In the past 18 years, when countless non-profit organizations have died because of a lack of resources, Díaz attributes the sustainability of “Nuestra Palabra” to the fact that it is not run like a business. The organization, as he describes it, operates with a model that is organic and with community support.
“Everything that our community once did to survive, we now use to thrive — we are used to adapting and performing several jobs at once,” he said.
Proof of this is the greatly successful annual book fairs and family festivals organized by “Nuestra Palabra,” which have been attended by thousands of people. In a world where “brick-and-mortar” bookstore chains have ceased to exist, “Nuestra Palabra” has survived.

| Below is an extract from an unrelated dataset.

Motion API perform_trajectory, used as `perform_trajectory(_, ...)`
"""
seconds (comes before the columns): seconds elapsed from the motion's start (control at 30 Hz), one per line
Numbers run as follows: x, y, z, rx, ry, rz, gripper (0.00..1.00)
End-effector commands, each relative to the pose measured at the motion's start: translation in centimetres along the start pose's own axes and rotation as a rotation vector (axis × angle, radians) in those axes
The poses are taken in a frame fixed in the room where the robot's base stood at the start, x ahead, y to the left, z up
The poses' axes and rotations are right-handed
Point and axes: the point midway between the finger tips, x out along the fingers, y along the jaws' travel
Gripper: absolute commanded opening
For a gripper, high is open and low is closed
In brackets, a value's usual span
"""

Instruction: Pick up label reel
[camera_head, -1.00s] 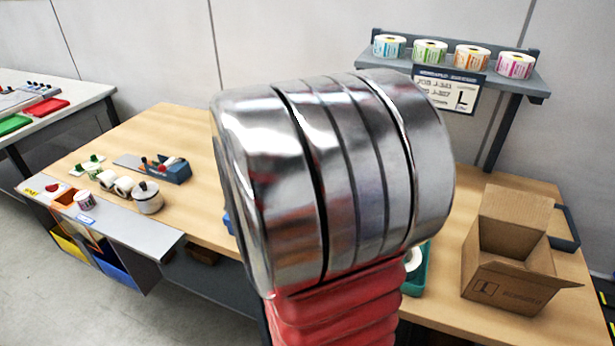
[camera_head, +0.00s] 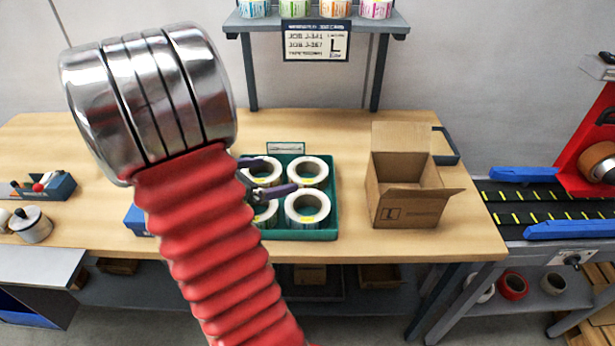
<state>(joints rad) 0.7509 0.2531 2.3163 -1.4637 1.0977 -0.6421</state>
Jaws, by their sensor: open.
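Several white label reels, including one at the back right (camera_head: 308,172) and one at the front right (camera_head: 307,208), lie flat in a green tray (camera_head: 331,226) on the wooden table. The back left reel (camera_head: 262,171) and front left reel (camera_head: 262,213) are partly hidden by my arm and fingers. My gripper (camera_head: 270,178) shows two dark purple fingers, spread apart, over the left side of the tray. It appears empty. Its height above the reels is hard to tell, and its base is hidden behind my red arm.
An open cardboard box (camera_head: 408,200) marked L stands right of the tray. A conveyor (camera_head: 547,205) lies at the right. A blue dispenser (camera_head: 52,187) and a lidded pot (camera_head: 32,226) stand at the left.

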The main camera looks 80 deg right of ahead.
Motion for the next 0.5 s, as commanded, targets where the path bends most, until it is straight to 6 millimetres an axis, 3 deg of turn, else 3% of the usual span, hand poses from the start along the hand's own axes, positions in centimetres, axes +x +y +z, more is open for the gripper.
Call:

“We really need to celebrate the 18th anniversary not only because it is our coming of age, but also because it is at a time when there is major political upheaval.”
Keeping up with the times, the organization is now looking to create and launch its own computer app, called Latino Literary App. The 18th anniversary of “Nuestra Palabra: Latino Writers Having Their Say,” plans to feature a showcase lineup of several Latino writers in Houston, and the pledge to develop future innovative initiatives that promote Latino literature.
Times have definitely changed since Diaz first proposed his idea 18 years ago. Not only has Latino literature seem to have found its place in the community, but those who create it have, too.
“In the past,” says Diaz, “people would say Chicanos are neither Mexican enough nor American enough. That’s not the case anymore. Now it is like, tengo todo lo lindo de ser Mexicano (I have all the beauty of being Mexican) and I got my papers and I got a Master’s degree.”